■ Do this:
Can you return, unchanged, the lines from the one that contains "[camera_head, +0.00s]" to the last line, with the pictures left out?

■ Material:
## Start

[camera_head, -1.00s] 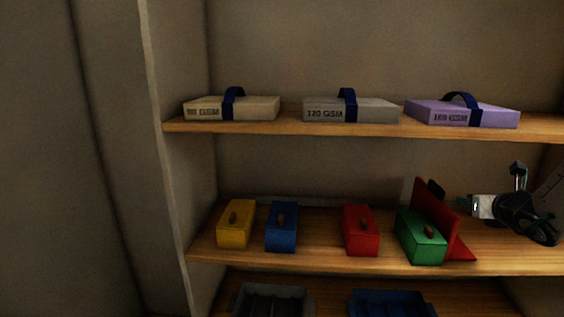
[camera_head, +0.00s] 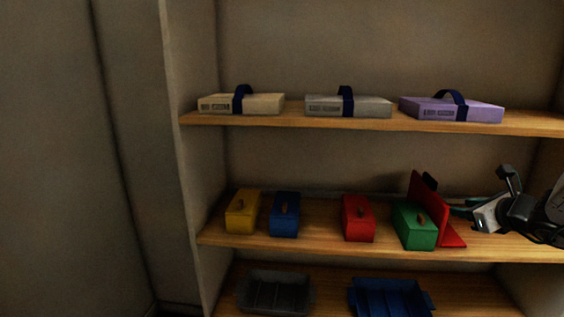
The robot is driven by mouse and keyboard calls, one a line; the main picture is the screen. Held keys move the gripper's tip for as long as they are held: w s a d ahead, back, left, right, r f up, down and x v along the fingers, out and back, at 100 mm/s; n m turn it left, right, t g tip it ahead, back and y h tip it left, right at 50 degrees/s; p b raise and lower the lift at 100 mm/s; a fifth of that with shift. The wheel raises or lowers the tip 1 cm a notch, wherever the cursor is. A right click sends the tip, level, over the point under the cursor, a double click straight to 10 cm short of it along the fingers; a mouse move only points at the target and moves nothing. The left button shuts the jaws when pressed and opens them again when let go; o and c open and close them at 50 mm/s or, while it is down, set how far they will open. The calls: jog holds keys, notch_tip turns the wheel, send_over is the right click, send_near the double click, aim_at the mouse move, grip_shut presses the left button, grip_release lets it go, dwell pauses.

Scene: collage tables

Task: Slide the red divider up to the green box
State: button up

## End

■ Solved exercise:
[camera_head, +0.00s] 
The robot is driven by mouse and keyboard calls, one a line; the main picture is the screen. Held keys move the gripper's tip for as long as they are held: w s a d ahead, back, left, right, r f up, down and x v along the fingers, out and back, at 100 mm/s; n m turn it left, right, t g tip it ahead, back and y h tip it left, right at 50 degrees/s; p b raise and lower the lift at 100 mm/s; a fifth of that with shift. The wheel raises or lowers the tip 1 cm a notch, wherever the cursor is. A right click sends the tip, level, over the point under the cursor, a double click straight to 10 cm short of it along the fingers; a mouse move only points at the target and moves nothing. The left button shuts the jaws when pressed and opens them again when let go; o and c open and close them at 50 mm/s or, while it is down, set how far they will open. The calls: jog holds keys, notch_tip turns the wheel, send_over is the right click, send_near the double click, aim_at the mouse move, grip_shut presses the left button, grip_release lets it go, dwell pauses.

Scene: collage tables

Task: Slide the red divider up to the green box
State: button up

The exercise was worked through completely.